Independent Provisions.

 

If any term or provision of this Lease shall, to any extent, be invalid or unenforceable, the remainder of this Lease shall not be affected thereby and the balance of the terms and provisions of this Lease shall be valid and enforceable to the fullest extent either hereunder or as permitted by law.

 

67.

New York Law and Non-recording of Lease.

 

This Lease shall be construed and enforced in accordance with the laws of the State of New York, and any action or proceeding hereunder shall be brought and maintained only within the County of Suffolk, State of New York.
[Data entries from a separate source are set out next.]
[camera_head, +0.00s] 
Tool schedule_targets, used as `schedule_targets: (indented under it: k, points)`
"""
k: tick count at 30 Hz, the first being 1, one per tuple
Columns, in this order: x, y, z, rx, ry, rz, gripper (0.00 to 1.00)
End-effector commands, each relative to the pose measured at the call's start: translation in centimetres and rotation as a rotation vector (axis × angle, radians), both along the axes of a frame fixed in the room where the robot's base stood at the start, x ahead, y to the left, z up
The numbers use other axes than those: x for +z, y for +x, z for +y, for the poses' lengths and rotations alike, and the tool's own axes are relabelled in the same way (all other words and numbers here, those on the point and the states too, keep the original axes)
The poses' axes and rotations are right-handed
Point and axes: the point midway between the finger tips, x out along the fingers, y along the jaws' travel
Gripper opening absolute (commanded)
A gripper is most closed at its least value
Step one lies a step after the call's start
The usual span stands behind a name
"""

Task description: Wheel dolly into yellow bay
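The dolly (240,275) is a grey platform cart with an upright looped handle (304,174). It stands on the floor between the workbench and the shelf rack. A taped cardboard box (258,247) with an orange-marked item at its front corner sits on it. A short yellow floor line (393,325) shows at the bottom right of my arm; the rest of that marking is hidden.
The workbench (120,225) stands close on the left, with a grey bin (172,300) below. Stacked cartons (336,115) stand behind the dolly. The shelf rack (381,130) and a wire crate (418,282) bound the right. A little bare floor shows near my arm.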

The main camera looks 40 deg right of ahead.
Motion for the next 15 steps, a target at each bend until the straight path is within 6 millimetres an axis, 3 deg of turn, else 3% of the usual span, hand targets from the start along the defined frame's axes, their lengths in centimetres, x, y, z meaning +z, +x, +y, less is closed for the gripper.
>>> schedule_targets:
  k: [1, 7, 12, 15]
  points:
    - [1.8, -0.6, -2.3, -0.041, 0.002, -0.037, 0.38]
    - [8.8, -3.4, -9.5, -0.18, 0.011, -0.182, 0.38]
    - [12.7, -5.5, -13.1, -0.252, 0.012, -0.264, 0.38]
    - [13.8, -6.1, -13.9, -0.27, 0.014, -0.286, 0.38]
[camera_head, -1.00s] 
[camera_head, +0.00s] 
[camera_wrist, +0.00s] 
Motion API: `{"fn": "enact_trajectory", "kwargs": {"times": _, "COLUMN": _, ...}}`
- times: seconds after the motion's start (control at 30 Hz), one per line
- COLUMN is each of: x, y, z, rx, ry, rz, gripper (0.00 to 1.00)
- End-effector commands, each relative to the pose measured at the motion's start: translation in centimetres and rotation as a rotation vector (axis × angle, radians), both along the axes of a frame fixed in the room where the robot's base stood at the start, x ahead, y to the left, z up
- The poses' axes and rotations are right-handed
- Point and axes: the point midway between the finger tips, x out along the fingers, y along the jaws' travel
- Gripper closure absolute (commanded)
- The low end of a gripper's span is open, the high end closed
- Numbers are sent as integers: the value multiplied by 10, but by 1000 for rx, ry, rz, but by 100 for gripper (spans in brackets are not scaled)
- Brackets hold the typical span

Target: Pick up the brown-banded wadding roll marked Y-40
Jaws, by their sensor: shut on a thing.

Tenant expressly warrants and represents that it will not record this Lease.

 

68.

Restriction on Rent.

 

If the fixed rent or any additional rent shall be or become uncollectible, reduced or required to be refunded by virtue of any law, governmental order or regulation, or direction of any public officer of any governmental body pursuant to law (of the nature of a rent freeze or rent restriction), then Tenant shall enter into such agreement(s) and take such other action (without additional expense to Owner) as Owner may reasonably request, and as may be legally permissible, to permit Owner to collect the maximum fixed rent and additional rent which may, from time to time during the continuance of such legal rent restriction, be legally permissible, but not in excess of the amounts of fixed rent or additional rent payable under this Lease. Upon the termination of such rent restriction prior to the expiration date, (a) the fixed rent and additional rent shall become and thereafter be payable under this Lease in the amount of the fixed rent and additional rent set forth in this Lease for the period following such termination, and (b) Tenant shall pay to Owner, to the maximum extent legally permissible, an amount equal to (1) the fixed rent and additional rent which would have been payable pursuant to this Lease, but for such legal rent restriction, less (2) the fixed rent and additional rent paid by Tenant during the period that such legal rent restriction was in effect.

 

69.

Broker.

 

Tenant represents that this Lease was not brought about by any broker. Tenant agrees that if any claim is made for commissions by any broker, by, through or on account of any acts of Tenant, Tenant will hold Owner free and harmless from any and all liabilities and expenses in connection therewith, including Owner’s reasonable attorney’s fees.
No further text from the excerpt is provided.